2. Stewardship: We are called to be stewards of God’s creation, not owners. Our role is to protect and preserve the environment, recognizing that we are accountable to God for how we manage the resources entrusted to us.

3. The Common Good: Catholic social doctrine emphasizes the common good, which extends to the environment. A healthy planet is essential for the well-being of all, and it is our moral duty to safeguard it for the benefit of present and future generations.

4. Solidarity and Care for the Poor: Integral Ecological Care is an expression of solidarity with the poor and marginalized. Those who are most affected by environmental degradation are often the least responsible for it. Our faith compels us to advocate for justice and work towards alleviating their suffering.

5. Interconnectedness: Our world is an intricate web of life. Just as we are all connected through the body of Christ, all life on Earth is interconnected. When we harm one part of creation, we affect the whole.

6. Conversion and Repentance: Catholic teachings call for a conversion of heart and a spirit of repentance. Recognizing our past failures in caring for the environment, we are called to change our attitudes, behaviours, and lifestyles.

In embracing the message of Integral Ecological Care, we are responding to God’s call to be responsible stewards of His creation. This call is both a moral and a spiritual one, uniting our faith with our actions to protect our common home.

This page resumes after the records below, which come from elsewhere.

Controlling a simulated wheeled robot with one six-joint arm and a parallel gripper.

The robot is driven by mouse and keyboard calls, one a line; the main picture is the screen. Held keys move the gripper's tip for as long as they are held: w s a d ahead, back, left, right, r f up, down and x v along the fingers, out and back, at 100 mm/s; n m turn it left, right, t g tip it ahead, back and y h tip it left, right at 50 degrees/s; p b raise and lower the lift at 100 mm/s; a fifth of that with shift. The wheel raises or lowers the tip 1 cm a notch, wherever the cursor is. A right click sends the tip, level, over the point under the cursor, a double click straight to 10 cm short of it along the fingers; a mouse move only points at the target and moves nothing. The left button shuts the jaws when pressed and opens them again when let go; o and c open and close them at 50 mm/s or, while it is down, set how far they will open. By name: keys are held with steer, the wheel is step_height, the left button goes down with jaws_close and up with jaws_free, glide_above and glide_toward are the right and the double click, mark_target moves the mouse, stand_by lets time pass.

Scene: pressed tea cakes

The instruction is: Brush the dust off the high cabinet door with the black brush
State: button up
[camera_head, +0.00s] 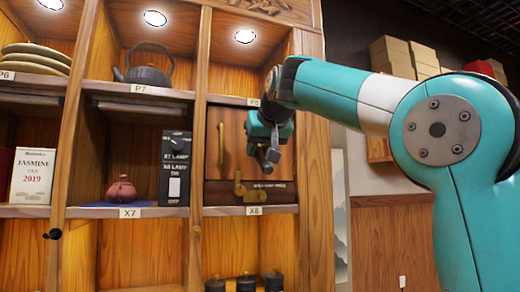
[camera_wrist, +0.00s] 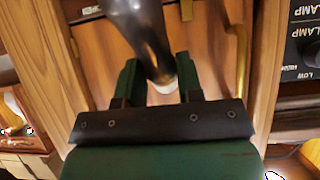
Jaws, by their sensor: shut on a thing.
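The high cabinet door (camera_head: 240,135) is a brown wooden panel in the upper right bay. My gripper (camera_head: 267,147) is in front of the door's right part. In the wrist view its green fingers (camera_wrist: 160,78) are shut on the black brush (camera_wrist: 145,35), a dark glossy shape with a pale end between them. The door (camera_wrist: 212,60) shows behind it. The brush's bristles and any touch on the door cannot be made out. I cannot make out dust.
Wooden shelves hold a dark teapot (camera_head: 148,73), a reddish clay pot (camera_head: 121,189), a black lamp switch box (camera_head: 175,165) and a white tea box (camera_head: 34,175). Dark jars (camera_head: 246,283) stand below the door. Cardboard boxes (camera_head: 400,57) are stacked behind my arm.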

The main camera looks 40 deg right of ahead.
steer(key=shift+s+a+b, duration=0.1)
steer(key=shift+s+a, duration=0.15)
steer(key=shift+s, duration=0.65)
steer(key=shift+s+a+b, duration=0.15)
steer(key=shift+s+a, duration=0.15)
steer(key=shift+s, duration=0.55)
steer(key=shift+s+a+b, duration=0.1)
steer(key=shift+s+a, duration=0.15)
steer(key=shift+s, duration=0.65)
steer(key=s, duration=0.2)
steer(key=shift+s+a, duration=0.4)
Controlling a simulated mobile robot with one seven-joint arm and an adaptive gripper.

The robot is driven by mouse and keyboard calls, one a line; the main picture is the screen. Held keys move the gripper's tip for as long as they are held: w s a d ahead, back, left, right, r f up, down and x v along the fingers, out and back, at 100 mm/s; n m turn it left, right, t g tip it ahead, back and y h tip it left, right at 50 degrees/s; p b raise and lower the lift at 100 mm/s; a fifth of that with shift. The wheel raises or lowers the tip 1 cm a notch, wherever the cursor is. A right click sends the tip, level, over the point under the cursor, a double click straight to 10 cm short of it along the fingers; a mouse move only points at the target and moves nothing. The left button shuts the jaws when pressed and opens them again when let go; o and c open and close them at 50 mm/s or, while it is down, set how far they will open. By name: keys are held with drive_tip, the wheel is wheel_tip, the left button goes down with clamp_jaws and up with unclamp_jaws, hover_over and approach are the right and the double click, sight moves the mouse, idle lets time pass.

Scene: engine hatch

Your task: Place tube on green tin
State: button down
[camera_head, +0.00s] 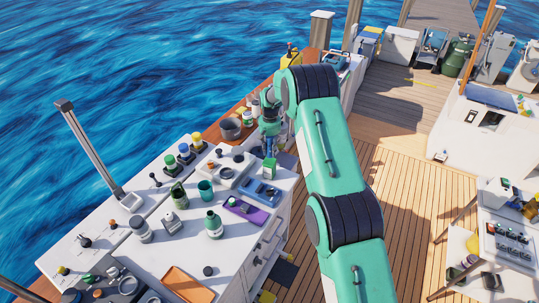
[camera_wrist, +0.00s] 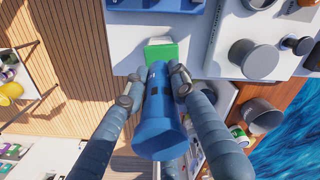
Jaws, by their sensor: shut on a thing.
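A blue tube (camera_wrist: 160,125) is held between the two fingers of my gripper (camera_wrist: 161,80) in the wrist view. The fingers are shut on it from both sides, and its wide end faces the camera. A green tin (camera_wrist: 161,53) with a pale side lies just beyond the tube's narrow far end, at the edge of a white surface. The tube overlaps part of the tin, so I cannot tell whether they touch. In the head view my gripper (camera_head: 270,143) is at the far end of the white counter, above the small green tin (camera_head: 269,170).
A blue tray (camera_head: 262,191) and a grey plate with round parts (camera_head: 230,169) sit close by on the counter. A grey pot (camera_head: 230,128) and white jars stand behind, left of my gripper. Bottles, a teal cup (camera_head: 205,190) and an orange tray (camera_head: 188,285) fill the nearer counter.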

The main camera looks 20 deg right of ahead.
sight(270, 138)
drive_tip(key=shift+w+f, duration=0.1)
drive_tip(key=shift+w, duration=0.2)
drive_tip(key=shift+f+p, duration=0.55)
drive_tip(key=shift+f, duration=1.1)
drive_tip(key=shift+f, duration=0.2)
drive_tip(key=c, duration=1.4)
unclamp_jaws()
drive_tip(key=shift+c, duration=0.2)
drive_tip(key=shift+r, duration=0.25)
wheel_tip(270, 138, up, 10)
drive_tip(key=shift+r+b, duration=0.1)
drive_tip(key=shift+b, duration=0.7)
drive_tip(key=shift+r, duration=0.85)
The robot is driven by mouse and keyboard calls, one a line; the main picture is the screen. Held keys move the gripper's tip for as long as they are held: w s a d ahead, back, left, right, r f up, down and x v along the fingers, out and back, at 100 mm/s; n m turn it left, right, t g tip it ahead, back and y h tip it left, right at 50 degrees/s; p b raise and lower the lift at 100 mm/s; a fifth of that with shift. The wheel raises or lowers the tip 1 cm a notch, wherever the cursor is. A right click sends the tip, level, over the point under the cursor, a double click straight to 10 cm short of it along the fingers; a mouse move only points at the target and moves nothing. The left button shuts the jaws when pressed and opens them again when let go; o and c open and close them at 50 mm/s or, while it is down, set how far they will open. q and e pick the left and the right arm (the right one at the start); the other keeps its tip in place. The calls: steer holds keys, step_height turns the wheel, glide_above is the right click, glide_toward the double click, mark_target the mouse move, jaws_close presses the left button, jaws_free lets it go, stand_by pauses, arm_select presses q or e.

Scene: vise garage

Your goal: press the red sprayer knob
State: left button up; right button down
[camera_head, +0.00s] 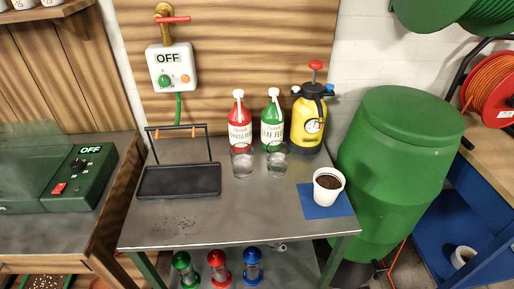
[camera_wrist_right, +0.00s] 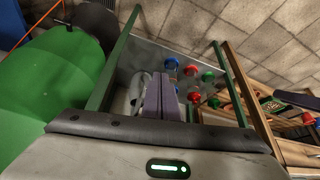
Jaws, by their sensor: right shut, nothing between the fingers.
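The sprayer (camera_head: 307,122) stands upright at the back right of the metal table in the head view. It has a yellow body and a black top, and its red knob (camera_head: 316,65) sticks up above the top. Nothing touches the knob in the head view. My right gripper (camera_wrist_right: 160,84) shows only in the right wrist view, with its fingers shut together and empty. The sprayer cannot be made out in that view. My left gripper cannot be made out in either view.
A red bottle (camera_head: 239,120) and a green bottle (camera_head: 272,122) stand left of the sprayer, with glasses before them. A white cup (camera_head: 328,184) sits on a blue mat at front right. A large green barrel (camera_head: 395,165) stands right of the table (camera_head: 225,222).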

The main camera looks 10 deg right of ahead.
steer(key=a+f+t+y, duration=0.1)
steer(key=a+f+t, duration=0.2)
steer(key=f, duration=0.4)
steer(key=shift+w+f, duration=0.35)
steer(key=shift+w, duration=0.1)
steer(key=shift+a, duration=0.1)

Laudate Deum on care for the poor and Earth, the sixth Apostolic Exhortation of Pope Francis, captures the entire debate on climate crisis in a capsule and presents it as a point of no return. In Laudate Si’ adopted an outside-in approach to environmental crisis, whereas here the approach is inside-out. For, the Holy Father sees the crisis as emerging from the heart of human persons, which seeks to take God’s place. The present document brings international politics, and global initiatives to question, and makes the leaders soul search to find out where they are in their attempts to protect Earth.

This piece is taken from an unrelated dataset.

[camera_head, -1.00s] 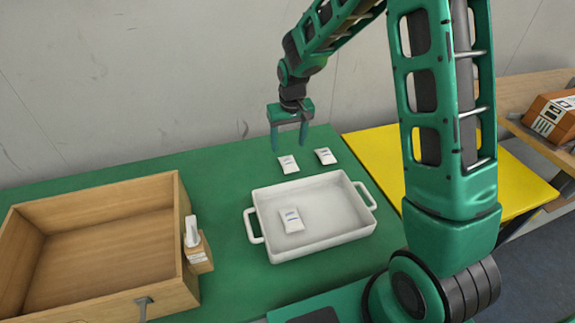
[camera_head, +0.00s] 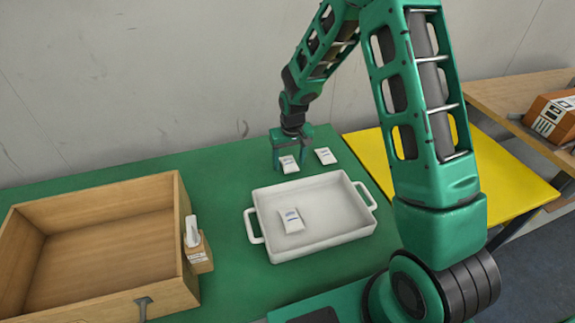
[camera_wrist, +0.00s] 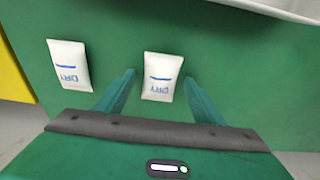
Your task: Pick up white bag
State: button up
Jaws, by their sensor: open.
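Several small white bags show. One white bag (camera_head: 289,164) lies on the green table behind the white tray. It also shows in the wrist view (camera_wrist: 161,76), marked "DRY", between and slightly beyond my fingertips. My gripper (camera_head: 289,167) is open and lowered around this bag, its fingers (camera_wrist: 160,87) one on each side, apart from it in the wrist view. A second white bag (camera_head: 325,156) lies to the right; it shows at the left of the wrist view (camera_wrist: 69,65). A third white bag (camera_head: 291,220) lies inside the white tray (camera_head: 259,196).
A wooden box (camera_head: 88,301) stands on the green table (camera_head: 225,281) at left, with a white scanner (camera_head: 193,232) in a holder beside it. A yellow table (camera_head: 510,195) and a brown carton (camera_head: 550,117) are at right. A wall (camera_head: 130,80) stands behind.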

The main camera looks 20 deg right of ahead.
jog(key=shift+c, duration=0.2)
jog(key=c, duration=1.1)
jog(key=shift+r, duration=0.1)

Pope Francis concludes with two of his oft-repeated convictions: ‘everything is connected,’ and ‘no one is saved alone’ (cf. n. 19). The apostolic exhortation ends with a warning that if human persons claim to take God’s place, they become their own worst enemies.

In 2013, when Pope Francis assumed his pontificate on the feast of Saint Joseph, Spouse of Mary, he presented Joseph with an image of a custodian. In fact, ‘custodian’ is the image of the Holy Father. Through his encyclical Laudato Si’ he pictured himself as the custodian of common home, and through Fratelli Tutti, as the protector of vulnerable human persons, and now at Laudate Deum, he reiterates the same, calling every one of us to be a custodian. As the Church has embarked on the final phase of the XVI General Assembly of the Synod for a Synodal Church, it is high time that we joined hands with Earth, embracing her with empathy.

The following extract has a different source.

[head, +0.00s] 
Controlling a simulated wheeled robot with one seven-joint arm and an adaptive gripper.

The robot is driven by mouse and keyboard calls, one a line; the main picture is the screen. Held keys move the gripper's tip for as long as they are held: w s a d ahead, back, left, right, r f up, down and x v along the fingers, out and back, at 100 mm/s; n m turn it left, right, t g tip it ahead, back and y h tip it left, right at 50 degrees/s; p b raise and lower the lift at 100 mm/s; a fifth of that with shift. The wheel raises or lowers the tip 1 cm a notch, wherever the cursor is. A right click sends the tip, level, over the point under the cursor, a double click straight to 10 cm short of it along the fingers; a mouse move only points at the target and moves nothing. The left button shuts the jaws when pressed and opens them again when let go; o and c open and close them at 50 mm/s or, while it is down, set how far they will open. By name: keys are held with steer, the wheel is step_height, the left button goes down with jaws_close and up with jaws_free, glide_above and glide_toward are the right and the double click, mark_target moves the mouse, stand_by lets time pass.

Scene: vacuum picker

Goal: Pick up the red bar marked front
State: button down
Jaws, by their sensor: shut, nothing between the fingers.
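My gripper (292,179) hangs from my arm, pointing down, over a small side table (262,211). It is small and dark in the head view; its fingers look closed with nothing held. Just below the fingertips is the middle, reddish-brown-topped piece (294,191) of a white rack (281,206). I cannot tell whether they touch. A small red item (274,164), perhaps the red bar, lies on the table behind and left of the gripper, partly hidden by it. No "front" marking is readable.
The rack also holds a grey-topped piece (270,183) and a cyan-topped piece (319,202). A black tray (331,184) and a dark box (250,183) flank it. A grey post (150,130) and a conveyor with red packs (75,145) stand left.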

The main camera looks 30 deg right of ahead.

In conclusion, let us be inspired by the teachings of our faith to take meaningful and sustained action. Integral Ecological Care is not just a concept; it is a living expression of our love for God and our love for our neighbours, both near and far. As Pope Francis reminds us in “Laudato Si’,” “Living our vocation to be protectors of God’s handiwork is essential to a life of virtue; it is not an optional or a secondary aspect of our Christian experience.”

May this message guide us in our individual and collective efforts to care for the environment and work towards a more just, sustainable, and compassionate world. Best wishes for the Conference. Thank you for your attention.